Seeing her father’s condition, Gullan Bharo reportedly said on camera that she knew she would be killed, but that there was no other path. Her father signed a guarantee document and took her home.

 

Days later, she was killed in what has been described as a so-called “honour” killing. Police later arrested several suspects, including close family members, while reports also named another suspect who remained wanted by the authorities.

 

But the central question remains: when a woman walks to a police station, tells officers that she has been abused and threatened, and clearly asks the state to protect her life, why is she returned to the same environment she fears?

 

Where is honour when a living human being is killed?
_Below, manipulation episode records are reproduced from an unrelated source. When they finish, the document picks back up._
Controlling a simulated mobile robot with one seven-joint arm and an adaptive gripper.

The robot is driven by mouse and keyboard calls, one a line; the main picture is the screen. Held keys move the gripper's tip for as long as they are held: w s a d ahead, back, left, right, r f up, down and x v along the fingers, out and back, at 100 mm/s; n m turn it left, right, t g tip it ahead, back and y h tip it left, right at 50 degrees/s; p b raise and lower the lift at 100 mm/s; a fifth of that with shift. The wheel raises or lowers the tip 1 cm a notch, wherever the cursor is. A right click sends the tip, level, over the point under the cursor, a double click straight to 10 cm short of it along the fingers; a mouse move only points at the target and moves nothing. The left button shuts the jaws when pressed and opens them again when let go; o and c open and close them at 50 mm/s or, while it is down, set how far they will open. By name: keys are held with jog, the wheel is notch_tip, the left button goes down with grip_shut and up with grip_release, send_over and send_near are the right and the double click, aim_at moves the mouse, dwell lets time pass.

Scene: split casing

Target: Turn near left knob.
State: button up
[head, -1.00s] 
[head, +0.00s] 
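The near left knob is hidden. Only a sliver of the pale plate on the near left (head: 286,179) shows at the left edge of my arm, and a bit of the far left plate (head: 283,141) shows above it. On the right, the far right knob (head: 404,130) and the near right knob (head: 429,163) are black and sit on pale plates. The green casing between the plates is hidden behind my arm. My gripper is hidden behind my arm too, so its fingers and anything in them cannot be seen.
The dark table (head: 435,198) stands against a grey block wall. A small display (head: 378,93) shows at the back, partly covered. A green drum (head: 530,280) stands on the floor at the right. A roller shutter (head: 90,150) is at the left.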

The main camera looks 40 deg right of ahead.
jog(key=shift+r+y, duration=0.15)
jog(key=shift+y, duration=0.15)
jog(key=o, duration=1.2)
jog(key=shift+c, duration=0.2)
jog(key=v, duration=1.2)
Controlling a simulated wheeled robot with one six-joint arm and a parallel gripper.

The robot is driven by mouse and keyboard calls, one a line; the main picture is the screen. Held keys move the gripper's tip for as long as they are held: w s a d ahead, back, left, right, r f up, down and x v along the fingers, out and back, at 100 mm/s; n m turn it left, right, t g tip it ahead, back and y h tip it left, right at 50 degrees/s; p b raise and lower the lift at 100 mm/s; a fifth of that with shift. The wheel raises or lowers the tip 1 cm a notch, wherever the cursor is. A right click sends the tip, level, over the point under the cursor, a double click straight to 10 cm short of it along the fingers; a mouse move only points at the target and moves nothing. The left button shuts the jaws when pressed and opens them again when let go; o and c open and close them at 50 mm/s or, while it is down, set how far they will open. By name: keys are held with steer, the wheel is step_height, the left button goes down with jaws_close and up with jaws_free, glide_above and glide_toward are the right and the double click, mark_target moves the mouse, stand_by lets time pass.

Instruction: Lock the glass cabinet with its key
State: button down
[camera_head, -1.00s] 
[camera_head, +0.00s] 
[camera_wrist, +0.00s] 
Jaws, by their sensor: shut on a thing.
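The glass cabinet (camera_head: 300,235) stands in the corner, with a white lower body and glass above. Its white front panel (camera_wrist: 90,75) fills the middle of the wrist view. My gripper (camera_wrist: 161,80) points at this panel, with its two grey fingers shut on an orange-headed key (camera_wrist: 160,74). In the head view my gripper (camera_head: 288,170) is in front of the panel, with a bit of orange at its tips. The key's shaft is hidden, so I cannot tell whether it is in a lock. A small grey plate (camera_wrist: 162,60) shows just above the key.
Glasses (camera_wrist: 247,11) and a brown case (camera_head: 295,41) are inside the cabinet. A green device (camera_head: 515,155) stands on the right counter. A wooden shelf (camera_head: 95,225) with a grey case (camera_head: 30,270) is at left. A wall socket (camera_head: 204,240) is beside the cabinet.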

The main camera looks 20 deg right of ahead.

How many women like Gullan Bharo must be lost before protection systems respond with urgency, seriousness and independence?

 

For me, this was not only a case of so-called honour killing. It was also a collapse of protection, policing and justice. Gullan Bharo asked the state to save her life. The state returned her to the people she feared most.

 

The case connects directly with Sustainable Development Goal 16, Peace, Justice and Strong Institutions. This goal calls for access to justice, accountable institutions and protection from violence. But Gullan Bharo’s case shows that legal procedures alone are not enough. A woman at risk cannot be protected by a family guarantee if the family itself is part of the pressure, fear or danger surrounding her.

 

This is why the response of civil society matters. Women’s Action Forum, a long-standing women’s rights organisation in Pakistan, publicly condemned the institutional failure surrounding Gullan Bharo’s death and highlighted the urgent need for stronger protection mechanisms for women facing violence and coercion.

 

Its response shows that this case is not only about one family or one court decision. It is about a wider system in which women who ask for help can still be left alone once they enter the justice process. Protection must not end at the police station door. It must continue through the courts, shelters, social services and every institution responsible for keeping vulnerable people safe.

 

Gullan Bharo’s story is therefore not only the story of one woman. It is a warning about what happens when protection depends on family guarantees, social pressure and fragile institutions rather than on the clear duty of the state to protect those whose lives are at risk.